Comment alors nouer un contact avec les usagers précaires de la « BM » ? Pour certains, comme les mineurs non accompagnés, un indice saute aux yeux : le cahier d’exercice du Secours populaire, connu pour être distribué à ces jeunes. Pour les autres, le soutien de Béatrice Pallud Burbaud, directrice adjointe des bibliothèques municipales de Lyon, et surtout la complicité de Cécile Petrozzi furent clefs. Cette dernière nous a même prévenu en direct, par SMS, quand « ses habitués » entraient dans les murs. Charge à nous de leur proposer ensuite de nous livrer leur quotidien et leur histoire.

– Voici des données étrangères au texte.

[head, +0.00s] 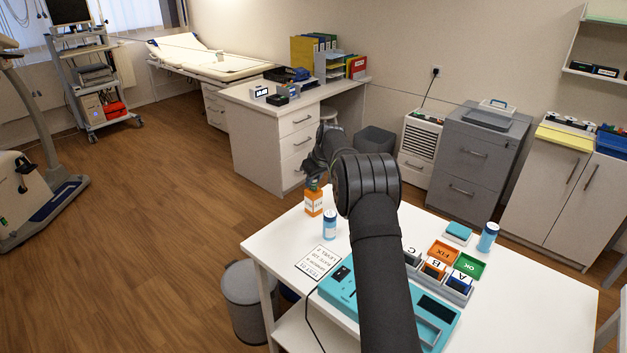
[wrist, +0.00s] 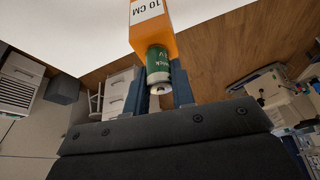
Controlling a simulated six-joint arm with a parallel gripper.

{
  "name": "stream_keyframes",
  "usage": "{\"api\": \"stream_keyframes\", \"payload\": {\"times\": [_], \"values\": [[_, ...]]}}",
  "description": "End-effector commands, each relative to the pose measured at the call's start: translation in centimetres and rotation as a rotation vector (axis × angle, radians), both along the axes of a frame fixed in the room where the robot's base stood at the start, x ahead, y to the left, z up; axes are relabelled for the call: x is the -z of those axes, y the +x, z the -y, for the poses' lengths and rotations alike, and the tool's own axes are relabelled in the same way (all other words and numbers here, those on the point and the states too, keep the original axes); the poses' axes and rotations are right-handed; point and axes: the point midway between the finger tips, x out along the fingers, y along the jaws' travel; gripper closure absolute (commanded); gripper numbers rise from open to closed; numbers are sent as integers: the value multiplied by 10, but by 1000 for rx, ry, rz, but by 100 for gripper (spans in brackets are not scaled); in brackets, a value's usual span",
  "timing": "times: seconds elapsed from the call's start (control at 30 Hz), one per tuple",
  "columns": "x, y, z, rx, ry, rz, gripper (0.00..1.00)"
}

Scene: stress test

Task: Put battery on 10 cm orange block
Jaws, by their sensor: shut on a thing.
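The orange block (head: 314,204) stands upright near the far left corner of the white table, its label facing the camera. In the wrist view the block (wrist: 168,42) shows a white "10 CM" label. My gripper (head: 313,184) is at the top of the block. In the wrist view my gripper (wrist: 158,88) is shut on a green battery (wrist: 158,66), with one finger on each side. The battery is in line with the block's end; I cannot tell whether they touch. In the head view the battery is mostly hidden by my gripper.
A blue-and-white cylinder (head: 330,225) stands near the block; another (head: 488,237) is at the right. A printed card (head: 319,262), a teal device (head: 342,291), an orange FIX tray (head: 443,252) and a green OK tray (head: 470,265) are on the table (head: 545,300). Its right side is clear.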

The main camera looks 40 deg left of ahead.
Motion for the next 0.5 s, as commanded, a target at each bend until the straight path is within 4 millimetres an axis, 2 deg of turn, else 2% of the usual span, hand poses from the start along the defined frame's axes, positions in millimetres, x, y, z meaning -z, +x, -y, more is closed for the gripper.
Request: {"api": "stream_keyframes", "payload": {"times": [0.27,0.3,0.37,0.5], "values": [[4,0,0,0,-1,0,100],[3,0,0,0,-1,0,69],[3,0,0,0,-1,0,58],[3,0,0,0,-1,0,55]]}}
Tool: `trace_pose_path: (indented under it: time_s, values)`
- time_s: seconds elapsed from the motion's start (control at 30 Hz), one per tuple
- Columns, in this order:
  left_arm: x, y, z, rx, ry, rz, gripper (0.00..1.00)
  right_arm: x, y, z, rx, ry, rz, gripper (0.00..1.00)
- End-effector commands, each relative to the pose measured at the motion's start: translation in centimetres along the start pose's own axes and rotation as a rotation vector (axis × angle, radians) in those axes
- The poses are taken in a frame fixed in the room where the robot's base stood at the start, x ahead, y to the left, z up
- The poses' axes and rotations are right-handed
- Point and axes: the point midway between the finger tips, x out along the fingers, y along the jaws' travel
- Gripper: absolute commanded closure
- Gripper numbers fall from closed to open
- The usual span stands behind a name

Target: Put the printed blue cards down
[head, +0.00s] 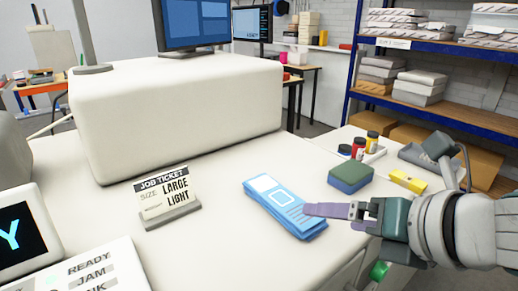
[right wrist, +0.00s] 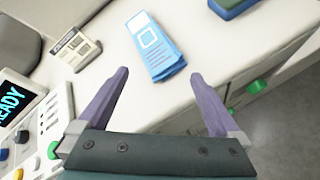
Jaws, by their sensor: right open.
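The printed blue cards (head: 285,207) lie as a slightly fanned stack on the pale worktop, right of the job ticket. They also show in the right wrist view (right wrist: 155,50), ahead of the fingertips. My right gripper (head: 318,210) comes in from the right in the head view. Its purple fingers are open with nothing between them (right wrist: 161,75). In the head view the fingertips overlap the stack's right edge; whether they touch it I cannot tell. My left gripper is in neither view.
A job ticket stand (head: 167,197) reading "SIZE LARGE", "LIGHT" stands left of the cards. A green and blue sponge-like block (head: 350,177), a yellow block (head: 408,181) and small bottles (head: 366,146) stand to the right. A large white machine body (head: 180,110) stands behind.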

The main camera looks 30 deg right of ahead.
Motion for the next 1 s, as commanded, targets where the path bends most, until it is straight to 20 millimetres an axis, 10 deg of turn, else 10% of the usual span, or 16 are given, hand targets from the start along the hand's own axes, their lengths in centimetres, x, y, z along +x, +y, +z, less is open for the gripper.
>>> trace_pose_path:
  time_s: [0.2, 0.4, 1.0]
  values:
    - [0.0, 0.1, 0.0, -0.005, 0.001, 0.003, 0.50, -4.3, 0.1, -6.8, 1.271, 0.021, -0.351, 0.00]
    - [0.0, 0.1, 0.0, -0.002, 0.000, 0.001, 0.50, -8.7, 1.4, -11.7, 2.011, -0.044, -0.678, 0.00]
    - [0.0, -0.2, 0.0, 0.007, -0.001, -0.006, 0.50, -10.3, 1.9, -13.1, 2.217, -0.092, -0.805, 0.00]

D’autres rencontres sont aussi le résultat des recommandations de premiers interlocuteurs, qui connaissent « les coins des copains ». En naviguant assez longtemps dans cette traboule qu’est la « BM », la piste s’avérait souvent payante. Certains de nos échanges n’ont enfin pas été retranscrits car parfois une confession personnelle pouvait ensuite être retirée : tous nos interlocuteurs avaient envie de parler, pas forcément de témoigner dans un journal. D’autres aussi, dans une mauvaise journée ou peut‐être une mauvaise passe, ne nous ont pas toujours tenu des propos cohérents. Mais de ces heures passées dans les étages de la bibliothèque de la Part‐Dieu, entre usagers et agents bienveillants, je retiens l’impression d’une bulle de culture et de tolérance.